The data must be returned in full and exactly as given.

★ ★ ★ ★ ★ ★ ★

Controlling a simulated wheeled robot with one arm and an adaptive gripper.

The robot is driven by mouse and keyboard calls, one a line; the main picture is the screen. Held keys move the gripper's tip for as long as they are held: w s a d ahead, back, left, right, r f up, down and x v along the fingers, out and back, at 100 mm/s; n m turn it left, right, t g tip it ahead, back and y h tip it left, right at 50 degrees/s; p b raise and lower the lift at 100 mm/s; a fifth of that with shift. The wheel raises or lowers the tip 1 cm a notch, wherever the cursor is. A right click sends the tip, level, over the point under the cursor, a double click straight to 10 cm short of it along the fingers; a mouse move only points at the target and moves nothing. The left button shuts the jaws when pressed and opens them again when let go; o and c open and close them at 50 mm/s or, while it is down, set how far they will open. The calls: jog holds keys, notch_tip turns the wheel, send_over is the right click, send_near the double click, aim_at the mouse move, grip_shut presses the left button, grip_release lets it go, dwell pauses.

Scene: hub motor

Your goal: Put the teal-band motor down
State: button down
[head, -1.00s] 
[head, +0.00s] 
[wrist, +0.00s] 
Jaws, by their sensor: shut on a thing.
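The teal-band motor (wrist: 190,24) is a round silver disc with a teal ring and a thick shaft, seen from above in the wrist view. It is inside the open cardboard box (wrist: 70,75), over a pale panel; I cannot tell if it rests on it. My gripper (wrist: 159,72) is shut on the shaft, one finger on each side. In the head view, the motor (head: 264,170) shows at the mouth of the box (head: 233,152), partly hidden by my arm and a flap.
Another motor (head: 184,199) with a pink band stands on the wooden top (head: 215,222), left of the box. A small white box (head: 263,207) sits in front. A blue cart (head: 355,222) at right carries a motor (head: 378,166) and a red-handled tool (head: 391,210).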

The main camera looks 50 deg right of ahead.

★ ★ ★ ★ ★ ★ ★

◆ Task answer
Controlling a simulated wheeled robot with one arm and an adaptive gripper.

The robot is driven by mouse and keyboard calls, one a line; the main picture is the screen. Held keys move the gripper's tip for as long as they are held: w s a d ahead, back, left, right, r f up, down and x v along the fingers, out and back, at 100 mm/s; n m turn it left, right, t g tip it ahead, back and y h tip it left, right at 50 degrees/s; p b raise and lower the lift at 100 mm/s; a fifth of that with shift. The wheel raises or lowers the tip 1 cm a notch, wherever the cursor is. A right click sends the tip, level, over the point under the cursor, a double click straight to 10 cm short of it along the fingers; a mouse move only points at the target and moves nothing. The left button shuts the jaws when pressed and opens them again when let go; o and c open and close them at 50 mm/s or, while it is down, set how far they will open. The calls: jog holds keys, notch_tip turns the wheel, send_over is the right click, send_near the double click, aim_at the mouse move, grip_shut presses the left button, grip_release lets it go, dwell pauses.

Scene: hub motor

Your goal: Put the teal-band motor down
State: button down
[head, -1.00s] 
[head, +0.00s] 
[wrist, +0.00s] 
Jaws, by their sensor: shut on a thing.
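The teal-band motor (wrist: 190,24) is a round silver disc with a teal ring and a thick shaft, seen from above in the wrist view. It is inside the open cardboard box (wrist: 70,75), over a pale panel; I cannot tell if it rests on it. My gripper (wrist: 159,72) is shut on the shaft, one finger on each side. In the head view, the motor (head: 264,170) shows at the mouth of the box (head: 233,152), partly hidden by my arm and a flap.
Another motor (head: 184,199) with a pink band stands on the wooden top (head: 215,222), left of the box. A small white box (head: 263,207) sits in front. A blue cart (head: 355,222) at right carries a motor (head: 378,166) and a red-handled tool (head: 391,210).

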The main camera looks 50 deg right of ahead.

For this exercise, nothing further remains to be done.